The groups urged the EU to request an interim measure from the Court of Justice of the European Union (CJEU) before 27 May. Hungary is already facing a 2022 CJEU lawsuit launched by the European Commission over its 2021 LGBTIQ+ “propaganda” law. The groups said the Commission could incorporate the new legislation into the ongoing case or initiate a separate infringement procedure.
Time-Sensitive Deadline for Legal Action
“The date by which this year’s Pride march needs to be registered with Hungarian authorities is 27 May, and within 48 hours at the latest the police will issue the ban,” the organisations explained. “Therefore, urgent action for the interim measure from the European Commission is needed before that date to protect this year’s Pride organisers and the fundamental right of every citizen of the European Union to march and assemble in Budapest.”
They warned that failing to act swiftly could result in serious and irreparable harm, including heavy fines, potential imprisonment of individuals, dispersal of the march, and the dissolution of organisations involved in the event’s planning.

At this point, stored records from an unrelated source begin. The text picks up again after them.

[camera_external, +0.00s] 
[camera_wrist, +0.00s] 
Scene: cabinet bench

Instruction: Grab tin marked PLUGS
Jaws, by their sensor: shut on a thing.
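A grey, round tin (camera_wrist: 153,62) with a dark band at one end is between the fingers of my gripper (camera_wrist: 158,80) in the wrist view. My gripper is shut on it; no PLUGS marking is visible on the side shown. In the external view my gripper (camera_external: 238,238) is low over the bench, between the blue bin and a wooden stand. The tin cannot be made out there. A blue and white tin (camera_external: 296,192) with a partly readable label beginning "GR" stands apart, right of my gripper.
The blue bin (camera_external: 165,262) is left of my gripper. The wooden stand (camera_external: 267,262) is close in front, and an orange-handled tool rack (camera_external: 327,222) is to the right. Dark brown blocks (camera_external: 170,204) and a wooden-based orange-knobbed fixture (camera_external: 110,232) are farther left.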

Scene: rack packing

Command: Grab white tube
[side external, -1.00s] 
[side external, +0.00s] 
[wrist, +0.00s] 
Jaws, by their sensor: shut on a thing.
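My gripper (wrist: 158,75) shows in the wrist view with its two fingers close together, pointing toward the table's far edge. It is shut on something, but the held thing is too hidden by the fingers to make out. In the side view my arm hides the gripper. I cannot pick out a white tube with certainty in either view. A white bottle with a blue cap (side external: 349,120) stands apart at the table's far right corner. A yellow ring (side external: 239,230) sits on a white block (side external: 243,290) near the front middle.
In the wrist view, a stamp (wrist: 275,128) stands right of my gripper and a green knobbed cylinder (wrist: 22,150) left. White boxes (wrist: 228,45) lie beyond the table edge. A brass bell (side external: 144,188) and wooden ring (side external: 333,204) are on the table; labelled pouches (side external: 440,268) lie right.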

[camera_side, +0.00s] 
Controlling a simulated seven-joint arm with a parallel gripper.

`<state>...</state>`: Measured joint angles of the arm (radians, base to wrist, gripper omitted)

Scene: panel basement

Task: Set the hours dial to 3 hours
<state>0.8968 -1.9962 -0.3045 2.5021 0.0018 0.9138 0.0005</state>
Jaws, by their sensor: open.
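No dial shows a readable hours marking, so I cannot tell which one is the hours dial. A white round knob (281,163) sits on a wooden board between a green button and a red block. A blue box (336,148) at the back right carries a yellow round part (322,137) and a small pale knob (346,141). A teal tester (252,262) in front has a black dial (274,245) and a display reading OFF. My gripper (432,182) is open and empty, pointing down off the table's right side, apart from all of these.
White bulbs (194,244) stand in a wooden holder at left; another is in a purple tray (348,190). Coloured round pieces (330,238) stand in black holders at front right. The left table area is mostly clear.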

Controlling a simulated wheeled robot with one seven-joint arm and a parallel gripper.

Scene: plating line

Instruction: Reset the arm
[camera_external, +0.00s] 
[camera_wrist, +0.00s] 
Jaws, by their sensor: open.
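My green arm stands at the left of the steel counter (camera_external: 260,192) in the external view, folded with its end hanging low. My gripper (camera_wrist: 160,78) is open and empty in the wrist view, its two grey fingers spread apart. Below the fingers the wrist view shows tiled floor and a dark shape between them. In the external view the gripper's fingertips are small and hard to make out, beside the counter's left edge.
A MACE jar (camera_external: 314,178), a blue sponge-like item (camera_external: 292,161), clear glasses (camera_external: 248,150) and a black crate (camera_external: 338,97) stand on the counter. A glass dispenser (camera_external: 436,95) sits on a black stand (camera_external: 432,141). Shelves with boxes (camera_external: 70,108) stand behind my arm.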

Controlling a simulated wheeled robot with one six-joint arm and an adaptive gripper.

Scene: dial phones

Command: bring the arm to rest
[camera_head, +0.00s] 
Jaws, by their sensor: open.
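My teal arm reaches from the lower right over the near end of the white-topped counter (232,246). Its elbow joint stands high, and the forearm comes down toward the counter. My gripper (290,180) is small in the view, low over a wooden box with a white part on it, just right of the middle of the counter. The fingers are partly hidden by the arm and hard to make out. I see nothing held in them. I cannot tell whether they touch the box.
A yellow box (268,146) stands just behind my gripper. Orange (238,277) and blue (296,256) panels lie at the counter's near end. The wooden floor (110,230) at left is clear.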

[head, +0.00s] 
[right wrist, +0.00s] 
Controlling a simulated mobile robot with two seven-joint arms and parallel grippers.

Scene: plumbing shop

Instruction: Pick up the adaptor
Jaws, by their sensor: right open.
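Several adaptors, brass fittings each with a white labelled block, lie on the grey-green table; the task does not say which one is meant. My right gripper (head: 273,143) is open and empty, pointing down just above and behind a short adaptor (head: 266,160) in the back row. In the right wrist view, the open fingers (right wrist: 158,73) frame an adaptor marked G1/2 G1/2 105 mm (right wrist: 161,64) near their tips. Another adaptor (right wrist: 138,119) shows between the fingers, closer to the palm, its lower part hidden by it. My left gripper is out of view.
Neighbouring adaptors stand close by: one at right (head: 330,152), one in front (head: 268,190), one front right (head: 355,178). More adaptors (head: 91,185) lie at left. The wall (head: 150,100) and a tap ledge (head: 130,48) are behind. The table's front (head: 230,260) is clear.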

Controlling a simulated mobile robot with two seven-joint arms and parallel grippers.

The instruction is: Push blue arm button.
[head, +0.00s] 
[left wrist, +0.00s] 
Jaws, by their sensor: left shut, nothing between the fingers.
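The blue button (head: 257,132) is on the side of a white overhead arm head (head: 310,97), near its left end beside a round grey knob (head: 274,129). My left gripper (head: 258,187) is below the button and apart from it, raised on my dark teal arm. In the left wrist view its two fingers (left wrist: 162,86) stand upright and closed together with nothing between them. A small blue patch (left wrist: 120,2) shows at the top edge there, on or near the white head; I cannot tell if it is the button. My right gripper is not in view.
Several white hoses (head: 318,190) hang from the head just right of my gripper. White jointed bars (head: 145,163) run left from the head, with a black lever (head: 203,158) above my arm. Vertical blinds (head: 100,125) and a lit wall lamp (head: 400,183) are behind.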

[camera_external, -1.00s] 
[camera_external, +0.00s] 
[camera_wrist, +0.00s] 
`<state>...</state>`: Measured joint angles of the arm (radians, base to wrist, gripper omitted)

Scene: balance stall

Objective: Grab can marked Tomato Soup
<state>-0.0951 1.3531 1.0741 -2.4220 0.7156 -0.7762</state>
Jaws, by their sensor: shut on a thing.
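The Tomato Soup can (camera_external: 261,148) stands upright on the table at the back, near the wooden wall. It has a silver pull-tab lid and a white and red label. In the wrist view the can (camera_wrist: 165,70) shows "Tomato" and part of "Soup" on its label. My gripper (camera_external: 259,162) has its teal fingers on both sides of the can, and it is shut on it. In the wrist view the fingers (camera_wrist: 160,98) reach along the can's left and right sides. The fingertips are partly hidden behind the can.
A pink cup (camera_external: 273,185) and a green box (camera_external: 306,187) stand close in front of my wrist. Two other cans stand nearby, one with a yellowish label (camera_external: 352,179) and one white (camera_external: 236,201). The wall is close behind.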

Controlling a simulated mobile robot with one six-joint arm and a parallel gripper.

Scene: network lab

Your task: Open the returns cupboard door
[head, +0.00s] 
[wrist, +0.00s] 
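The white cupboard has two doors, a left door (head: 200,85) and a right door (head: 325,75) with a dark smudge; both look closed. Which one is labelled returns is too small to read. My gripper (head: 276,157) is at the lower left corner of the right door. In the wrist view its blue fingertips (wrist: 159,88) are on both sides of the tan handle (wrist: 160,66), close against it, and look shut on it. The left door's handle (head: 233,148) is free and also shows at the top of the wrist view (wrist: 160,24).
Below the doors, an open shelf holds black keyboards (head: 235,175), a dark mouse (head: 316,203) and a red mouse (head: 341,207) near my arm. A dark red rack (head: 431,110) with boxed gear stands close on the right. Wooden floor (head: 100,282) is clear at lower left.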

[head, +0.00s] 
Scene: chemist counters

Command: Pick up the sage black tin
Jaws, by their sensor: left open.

EU Has Responsibility to Uphold Fundamental Rights
The groups stressed: “It is your institution alone that has the power at this stage to initiate an intervention with the potential to rectify this violation of EU fundamental rights and values… and thus provide legal protection for Pride organisers and the people who will be marching.”
Hungary’s right-wing Prime Minister, Viktor Orbán, has previously accused the European Commission of interfering in its national sovereignty despite it being a EU member state since 2004.
“Here Brussels bureaucrats have no business at all; no matter what they do we will not let LGBTQ activists among our children,” he stated defiantly in 2021.
In May 2020, Hungary also banned transgender and intersex individuals from legally changing the gender or sex assigned to them at birth.